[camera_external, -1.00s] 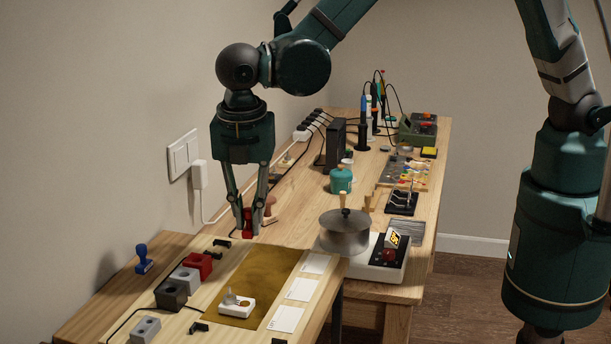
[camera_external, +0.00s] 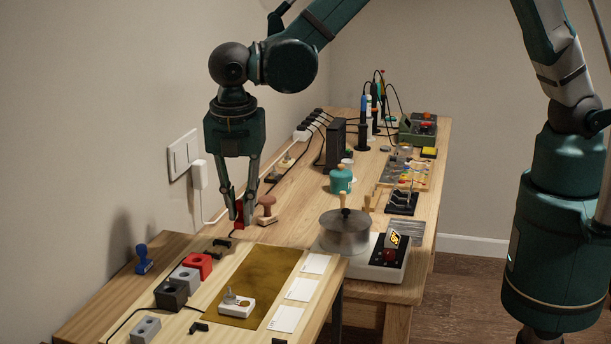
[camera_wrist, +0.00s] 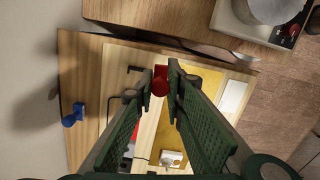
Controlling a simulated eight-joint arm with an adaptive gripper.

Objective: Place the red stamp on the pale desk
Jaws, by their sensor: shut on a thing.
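My gripper (camera_external: 240,221) points down and is shut on the red stamp (camera_external: 239,210). The stamp is upright between the fingers and partly hidden by them. In the wrist view the red stamp (camera_wrist: 160,82) shows between the fingertips of my gripper (camera_wrist: 160,90). The pale desk (camera_external: 230,262) is in the foreground. The gripper holds the stamp near its far edge, seemingly above it; the exact height is hard to tell.
A brown-handled stamp (camera_external: 267,208) stands just right of the gripper. A blue stamp (camera_external: 144,262) stands at the left. Red, grey and black holders (camera_external: 171,294) and a yellow-brown mat (camera_external: 262,275) occupy the pale desk. A pot (camera_external: 344,232) stands at the right.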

Work to be completed: Within the material above, extract exactly the lines that start at the line containing "Controlling a simulated" and stop after the line containing "Objective: Place the", and only those.

Result:
Controlling a simulated eight-joint arm with an adaptive gripper.

Objective: Place the red stamp on the pale desk

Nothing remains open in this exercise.